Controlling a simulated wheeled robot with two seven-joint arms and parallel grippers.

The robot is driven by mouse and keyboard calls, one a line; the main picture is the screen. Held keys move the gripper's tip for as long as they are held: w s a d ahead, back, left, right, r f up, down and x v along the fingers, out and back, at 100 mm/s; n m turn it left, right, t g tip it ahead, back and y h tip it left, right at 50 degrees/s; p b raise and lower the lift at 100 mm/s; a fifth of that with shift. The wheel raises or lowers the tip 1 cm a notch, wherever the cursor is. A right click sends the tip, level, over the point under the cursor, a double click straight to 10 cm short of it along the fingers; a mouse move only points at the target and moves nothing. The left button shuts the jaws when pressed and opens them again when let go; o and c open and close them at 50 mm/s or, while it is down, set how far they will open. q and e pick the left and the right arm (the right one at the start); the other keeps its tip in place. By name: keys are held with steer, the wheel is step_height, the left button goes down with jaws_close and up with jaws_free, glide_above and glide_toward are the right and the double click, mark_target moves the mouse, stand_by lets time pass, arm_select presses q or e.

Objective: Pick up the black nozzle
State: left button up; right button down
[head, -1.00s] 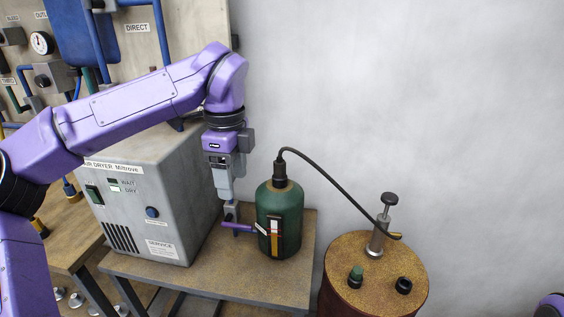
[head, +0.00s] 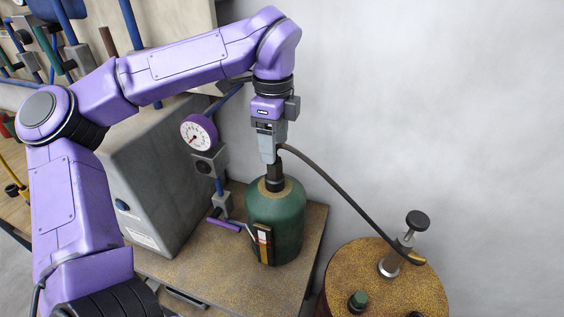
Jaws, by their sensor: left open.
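The black nozzle (head: 275,174) stands upright on top of the green bottle (head: 280,222), with a black hose (head: 335,185) leading from its upper end. My left gripper (head: 271,160) points down at the nozzle's top and is open. Its fingers cover the upper part of the nozzle, so I cannot tell whether they touch it. My right gripper is out of view.
The hose runs right to a pump (head: 402,246) on a rusty drum (head: 350,275). A round gauge (head: 198,133) with a purple lever (head: 224,224) stands left of the bottle, before a grey dryer box (head: 150,190).

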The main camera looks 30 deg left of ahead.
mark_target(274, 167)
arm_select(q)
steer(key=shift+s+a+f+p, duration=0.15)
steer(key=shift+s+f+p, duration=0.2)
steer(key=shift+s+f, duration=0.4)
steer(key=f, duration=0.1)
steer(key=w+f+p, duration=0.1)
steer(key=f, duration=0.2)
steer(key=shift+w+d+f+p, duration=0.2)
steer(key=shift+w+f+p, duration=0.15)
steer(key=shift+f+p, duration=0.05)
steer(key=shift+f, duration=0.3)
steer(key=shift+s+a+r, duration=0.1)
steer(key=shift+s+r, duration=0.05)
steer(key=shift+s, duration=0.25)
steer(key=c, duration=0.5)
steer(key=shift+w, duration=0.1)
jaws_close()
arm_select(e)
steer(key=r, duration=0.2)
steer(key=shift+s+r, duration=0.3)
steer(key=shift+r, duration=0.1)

## Given problem
Make an exact copy of the data above, pictures excluded.

## Worked solution
Controlling a simulated wheeled robot with two seven-joint arms and parallel grippers.

The robot is driven by mouse and keyboard calls, one a line; the main picture is the screen. Held keys move the gripper's tip for as long as they are held: w s a d ahead, back, left, right, r f up, down and x v along the fingers, out and back, at 100 mm/s; n m turn it left, right, t g tip it ahead, back and y h tip it left, right at 50 degrees/s; p b raise and lower the lift at 100 mm/s; a fifth of that with shift. The wheel raises or lowers the tip 1 cm a notch, wherever the cursor is. A right click sends the tip, level, over the point under the cursor, a double click straight to 10 cm short of it along the fingers; a mouse move only points at the target and moves nothing. The left button shuts the jaws when pressed and opens them again when let go; o and c open and close them at 50 mm/s or, while it is down, set how far they will open. q and e pick the left and the right arm (the right one at the start); the other keeps its tip in place. By name: keys are held with steer, the wheel is step_height, the left button goes down with jaws_close and up with jaws_free, glide_above and glide_toward are the right and the double click, mark_target moves the mouse, stand_by lets time pass, arm_select presses q or e.

Objective: Pick up the black nozzle
State: left button up; right button down
[head, -1.00s] 
[head, +0.00s] 
Jaws, by their sensor: left open.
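The black nozzle (head: 275,174) stands upright on top of the green bottle (head: 280,222), with a black hose (head: 335,185) leading from its upper end. My left gripper (head: 271,160) points down at the nozzle's top and is open. Its fingers cover the upper part of the nozzle, so I cannot tell whether they touch it. My right gripper is out of view.
The hose runs right to a pump (head: 402,246) on a rusty drum (head: 350,275). A round gauge (head: 198,133) with a purple lever (head: 224,224) stands left of the bottle, before a grey dryer box (head: 150,190).

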The main camera looks 30 deg left of ahead.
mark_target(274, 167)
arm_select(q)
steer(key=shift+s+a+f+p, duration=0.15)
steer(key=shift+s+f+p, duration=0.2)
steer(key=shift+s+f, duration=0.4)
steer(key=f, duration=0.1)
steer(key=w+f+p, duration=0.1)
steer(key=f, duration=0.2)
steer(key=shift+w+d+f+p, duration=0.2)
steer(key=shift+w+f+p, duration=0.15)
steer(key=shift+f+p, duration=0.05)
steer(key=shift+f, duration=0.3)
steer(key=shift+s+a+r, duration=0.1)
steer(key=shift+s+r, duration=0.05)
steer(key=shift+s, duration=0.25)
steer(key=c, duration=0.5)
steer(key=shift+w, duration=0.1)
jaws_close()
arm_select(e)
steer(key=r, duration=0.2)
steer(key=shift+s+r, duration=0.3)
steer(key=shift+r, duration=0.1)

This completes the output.